Ce que je trouve incroyable, c’est que jusqu’en 1983 (imaginez un peu !), aucun des acteurs du Burgtheater n’avait le droit de s’incliner après la représentation. Le public ne pouvait applaudir que l’empereur, pas les acteurs ! Le fait qu’en 1983 il n’existait plus depuis longtemps n’avait apparemment pas d’importance… ! Ce n’est que grâce aux metteurs en scène célèbres étrangers que cette bêtise a été abolie.
DECEPTION
Après une petite sieste, nous repartons en fin de journée pour réaliser un rêve de petite fille : Nous voulons aller voir « Hänsel et Gretel » de Humperdinck à la Volksoper (tout était déjà complet à la Staatsoper en raison des fêtes). Première petite déception : il s’agit également d’un bâtiment des années 50, plutôt sobre. Mais on est mieux assis que dans les théâtres parisiens, où l’on n’a jamais assez de place pour les jambes. A six heures tapantes, l’ouverture commence et j’ai immédiatement huit ans de nouveau et je chante les chansons au piano avec ma grand-mère…..

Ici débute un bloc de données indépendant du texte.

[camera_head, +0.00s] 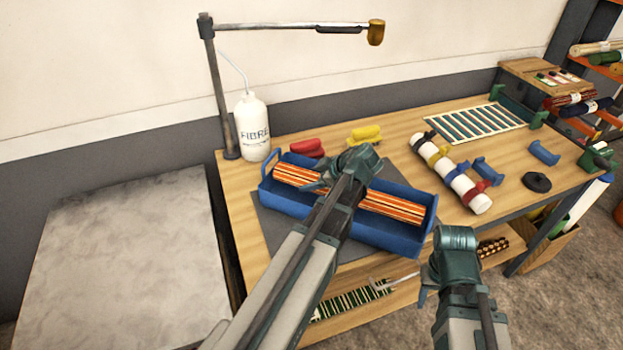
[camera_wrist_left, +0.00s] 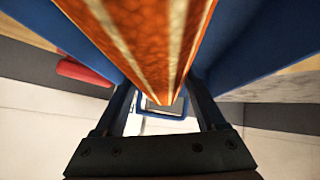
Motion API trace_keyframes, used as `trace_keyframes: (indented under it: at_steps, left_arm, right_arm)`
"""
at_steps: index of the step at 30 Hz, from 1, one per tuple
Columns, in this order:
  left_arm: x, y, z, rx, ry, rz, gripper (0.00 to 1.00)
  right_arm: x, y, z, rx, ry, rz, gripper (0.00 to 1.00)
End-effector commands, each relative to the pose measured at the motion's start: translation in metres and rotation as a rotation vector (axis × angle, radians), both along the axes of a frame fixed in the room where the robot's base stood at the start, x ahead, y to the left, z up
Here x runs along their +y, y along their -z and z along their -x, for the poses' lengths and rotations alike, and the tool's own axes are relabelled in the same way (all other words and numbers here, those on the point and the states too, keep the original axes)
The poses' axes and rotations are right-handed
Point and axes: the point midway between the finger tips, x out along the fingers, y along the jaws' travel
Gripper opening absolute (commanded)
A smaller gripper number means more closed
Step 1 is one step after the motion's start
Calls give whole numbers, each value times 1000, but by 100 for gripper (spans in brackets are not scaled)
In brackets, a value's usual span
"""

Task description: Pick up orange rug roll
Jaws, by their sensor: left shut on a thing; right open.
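The orange rug roll (camera_head: 392,208), striped with pale and dark lines, lies lengthwise in a blue tray (camera_head: 388,236) on the wooden bench. My left gripper (camera_head: 335,180) is over the tray and shut on the roll near its middle; its arm hides part of the roll. In the left wrist view the orange roll (camera_wrist_left: 150,45) runs between the two fingers of the gripper (camera_wrist_left: 160,98), with blue tray walls on both sides. My right gripper (camera_head: 440,268) is open and empty in front of the bench, right of the tray.
A white FIBRE bottle (camera_head: 252,128) and a lamp post (camera_head: 222,95) stand behind the tray. Red (camera_head: 307,148) and yellow (camera_head: 364,134) items lie behind it. A white roll with coloured clamps (camera_head: 460,184) and a black disc (camera_head: 537,182) lie to the right.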

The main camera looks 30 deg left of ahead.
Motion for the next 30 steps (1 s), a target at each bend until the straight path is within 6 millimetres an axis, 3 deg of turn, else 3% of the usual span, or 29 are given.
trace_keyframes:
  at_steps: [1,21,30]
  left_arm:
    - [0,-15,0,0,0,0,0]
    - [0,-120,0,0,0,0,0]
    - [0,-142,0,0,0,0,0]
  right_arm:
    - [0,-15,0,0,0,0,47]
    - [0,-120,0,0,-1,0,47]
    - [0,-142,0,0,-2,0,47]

Ciel, qu’est-ce que c’est que ça ? Déjà le premier duo « Suse, chère Suse » est quasiment inaudible (et nous sommes au quinzième rang !). La femme qui joue Hänsel n’a pas de voix du tout, la Gretel n’articule pas, le décor et la mise en scène sont une catastrophe. J’ose à peine regarder Mi, qui comprend évidemment encore moins le texte que moi. Le pire se produit justement dans ma chanson préférée » Le soir, je veux aller dormir « , où les 14 angelots se promènent dans les escaliers dans des petites robettes dorées. C’est du théâtre de pacotille, c’est nul et nous partons indignées ! Toutefois, j’échange auparavant avec deux vieilles dames viennoises qui pestent comme des chiffonnières contre le nouveau directeur qui, depuis septembre et grâce à des intrigues, est à la tête du Volksoper. Je n’ai donc pas de problème auditif!Cela me sera confirmé une demi-heure plus tard par Renate et Jean-Luc, qui nous régalent d’un magnifique repas dans leur appartement. Le frère et la sœur de Renate sont présents et tous deux ont également quitté le Volksoper à l’entracte de « Carmen » en pestant.

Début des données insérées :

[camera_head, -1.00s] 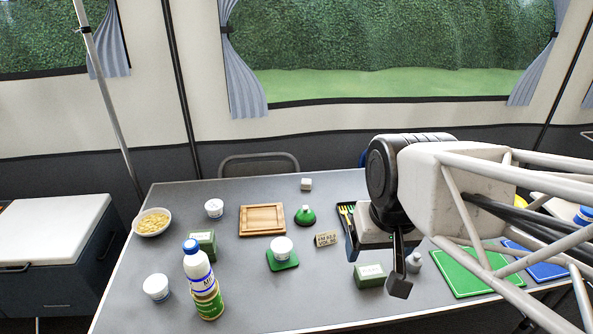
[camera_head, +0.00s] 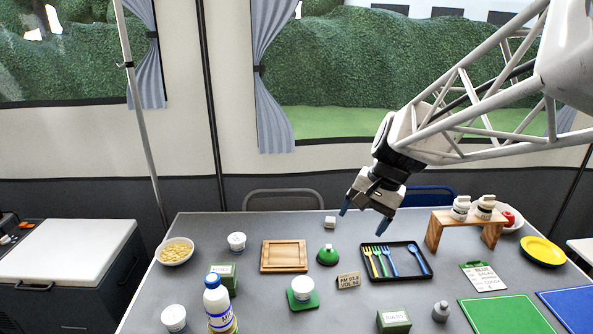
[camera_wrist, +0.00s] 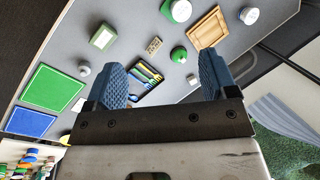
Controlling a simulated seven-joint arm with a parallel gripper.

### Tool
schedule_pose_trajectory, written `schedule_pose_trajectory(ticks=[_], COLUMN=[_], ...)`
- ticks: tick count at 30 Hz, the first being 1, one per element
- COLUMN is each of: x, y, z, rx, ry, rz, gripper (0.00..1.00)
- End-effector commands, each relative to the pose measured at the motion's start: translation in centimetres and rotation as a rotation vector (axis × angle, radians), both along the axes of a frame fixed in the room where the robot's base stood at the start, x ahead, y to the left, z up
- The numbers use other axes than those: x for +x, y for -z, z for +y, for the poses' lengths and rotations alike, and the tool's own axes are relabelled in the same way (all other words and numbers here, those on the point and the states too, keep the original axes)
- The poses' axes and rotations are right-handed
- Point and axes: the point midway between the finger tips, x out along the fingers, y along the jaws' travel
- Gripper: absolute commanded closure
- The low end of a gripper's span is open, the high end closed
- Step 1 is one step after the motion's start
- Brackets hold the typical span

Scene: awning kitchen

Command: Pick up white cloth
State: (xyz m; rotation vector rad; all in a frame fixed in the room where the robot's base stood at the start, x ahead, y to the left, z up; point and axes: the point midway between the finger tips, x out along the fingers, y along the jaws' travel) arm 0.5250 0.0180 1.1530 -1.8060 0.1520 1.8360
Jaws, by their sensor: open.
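No spread-out white cloth is clearly seen. A small pale, block-like item (camera_head: 330,222), possibly the folded cloth, lies near the back edge of the table, behind the green-topped round item. In the wrist view the same pale item (camera_wrist: 191,79) shows between the fingers, nearer the right one. My gripper (camera_head: 364,217) is open and empty, with its blue fingertips apart. It hangs above the back of the table, to the right of the pale item and above the cutlery tray. In the wrist view my gripper (camera_wrist: 162,80) has nothing between its fingers.
A black cutlery tray (camera_head: 406,276), a wooden board (camera_head: 265,257) and a green-topped round item (camera_head: 327,255) stand near the pale item. A wooden stand (camera_head: 440,228) with two white jars is at the right. A tall bottle (camera_head: 219,308) stands at the front.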

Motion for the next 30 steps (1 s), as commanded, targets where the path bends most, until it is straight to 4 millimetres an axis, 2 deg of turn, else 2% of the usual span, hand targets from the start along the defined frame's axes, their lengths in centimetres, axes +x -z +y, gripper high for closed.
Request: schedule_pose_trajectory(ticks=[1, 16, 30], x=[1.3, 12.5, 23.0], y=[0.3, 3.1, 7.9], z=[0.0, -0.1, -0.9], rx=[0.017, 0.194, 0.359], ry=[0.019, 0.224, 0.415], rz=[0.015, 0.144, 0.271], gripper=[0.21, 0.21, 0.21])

Je sors vite fait une feuille et un stylo de mon sac à main, car les propositions de restaurant pour le repas de la Saint-Sylvestre pleuvent :
Pas l’escalope du Figlmüller, bien trop grasse !
Allez plutôt chez Plachutta: le meilleur Tafelspitz de Vienne.
Oui, mais on dessert dès que vous avez fini de manger, le Ofenloch…. est bien plus chaleureux.
KLIMT et HOFFMANN
Notre culture est aussi prise en charge et je note tout ce qui est dit. Demain, nous verrons ce que nous ferons de ces conseils. La priorité est donnée à Gustav Klimt. Nous ne souhaitons pas visiter toute la collection de tableaux « dorés » du Belvédère supérieur, mais plutôt la petite mais belle exposition « Klimt/Hoffmann » du Belvédère inférieur. Celle-ci est d’abord déconcertante, car il faut la parcourir entièrement pour être confronté à la fin aux dates clés de la vie des deux artistes. Jusqu’à aujourd’hui, je ne connaissais pas l’architecte Josef Hoffmann. Il était un élève d’Otto Wagner et, avec Gustav Klimt et d’autres artistes de la « Sécession » viennoise, ils ont « réveillé Vienne » dans les premières années du vingtième siècle.. Les Viennois appellent d’ailleurs ce bâtiment leur « chou doré ».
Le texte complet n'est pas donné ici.